Copy out the listing that follows, exactly, without its pictures.

--- start of SUPPLIED MATERIAL ---

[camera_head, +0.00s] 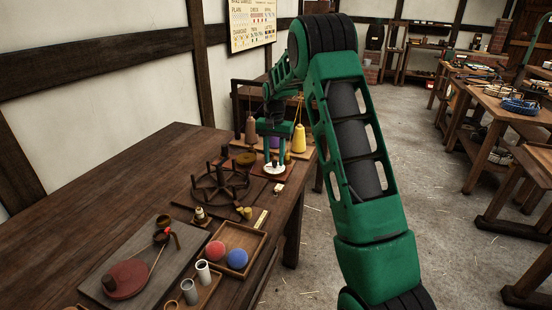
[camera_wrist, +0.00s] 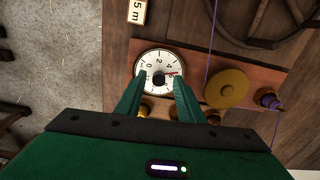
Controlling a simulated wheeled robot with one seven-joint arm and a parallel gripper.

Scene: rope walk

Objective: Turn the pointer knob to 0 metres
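The dial (camera_wrist: 150,59) is a round white face with black numbers, seen between my fingers in the wrist view. A dark pointer knob (camera_wrist: 158,80) sits at its middle. A red pointer line runs right from the knob, on the side of the 4; its exact reading is too small to tell, but it is away from the 0 on the left. My gripper (camera_wrist: 158,82) is open, with one green finger on each side of the knob; I cannot tell whether they touch it. In the head view my gripper (camera_head: 273,155) is above the white dial (camera_head: 274,169) on the bench.
A tag reading "5 m" (camera_wrist: 137,11) lies near the dial. A yellow disc (camera_wrist: 226,88) and a purple thread spool (camera_wrist: 268,99) are to the right.

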--- end of SUPPLIED MATERIAL ---

TASK RESPONSE |
[camera_head, +0.00s] 
[camera_wrist, +0.00s] 
Controlling a simulated wheeled robot with one seven-joint arm and a parallel gripper.

Scene: rope walk

Objective: Turn the pointer knob to 0 metres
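The dial (camera_wrist: 150,59) is a round white face with black numbers, seen between my fingers in the wrist view. A dark pointer knob (camera_wrist: 158,80) sits at its middle. A red pointer line runs right from the knob, on the side of the 4; its exact reading is too small to tell, but it is away from the 0 on the left. My gripper (camera_wrist: 158,82) is open, with one green finger on each side of the knob; I cannot tell whether they touch it. In the head view my gripper (camera_head: 273,155) is above the white dial (camera_head: 274,169) on the bench.
A tag reading "5 m" (camera_wrist: 137,11) lies near the dial. A yellow disc (camera_wrist: 226,88) and a purple thread spool (camera_wrist: 268,99) are to the right.

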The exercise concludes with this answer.